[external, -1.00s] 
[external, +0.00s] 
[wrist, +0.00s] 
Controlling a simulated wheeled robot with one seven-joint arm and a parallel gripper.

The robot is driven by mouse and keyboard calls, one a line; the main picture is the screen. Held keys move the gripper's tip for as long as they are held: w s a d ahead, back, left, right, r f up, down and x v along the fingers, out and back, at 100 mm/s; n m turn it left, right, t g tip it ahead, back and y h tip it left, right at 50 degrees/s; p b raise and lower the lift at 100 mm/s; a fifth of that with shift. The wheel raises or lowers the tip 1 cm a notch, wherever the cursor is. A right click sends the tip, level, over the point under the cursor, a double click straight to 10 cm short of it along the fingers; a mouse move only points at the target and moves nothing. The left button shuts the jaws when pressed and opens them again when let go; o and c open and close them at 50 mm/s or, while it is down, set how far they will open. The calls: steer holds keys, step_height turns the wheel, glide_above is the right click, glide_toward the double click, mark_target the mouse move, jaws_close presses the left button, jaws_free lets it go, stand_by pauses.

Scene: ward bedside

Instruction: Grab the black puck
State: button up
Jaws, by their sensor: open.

═══

Direction — Extract all of the material exactly as it is written.

Response to this exercise —
[external, -1.00s] 
[external, +0.00s] 
[wrist, +0.00s] 
Controlling a simulated wheeled robot with one seven-joint arm and a parallel gripper.

The robot is driven by mouse and keyboard calls, one a line; the main picture is the screen. Held keys move the gripper's tip for as long as they are held: w s a d ahead, back, left, right, r f up, down and x v along the fingers, out and back, at 100 mm/s; n m turn it left, right, t g tip it ahead, back and y h tip it left, right at 50 degrees/s; p b raise and lower the lift at 100 mm/s; a fifth of that with shift. The wheel raises or lowers the tip 1 cm a notch, wherever the cursor is. A right click sends the tip, level, over the point under the cursor, a double click straight to 10 cm short of it along the fingers; a mouse move only points at the target and moves nothing. The left button shuts the jaws when pressed and opens them again when let go; o and c open and close them at 50 mm/s or, while it is down, set how far they will open. The calls: steer holds keys, step_height turns the wheel, glide_above is the right click, glide_toward the double click, mark_target the mouse move, jaws_close presses the left button, jaws_free lets it go, stand_by pauses.

Scene: ward bedside

Instruction: Grab the black puck
State: button up
Jaws, by their sensor: open.

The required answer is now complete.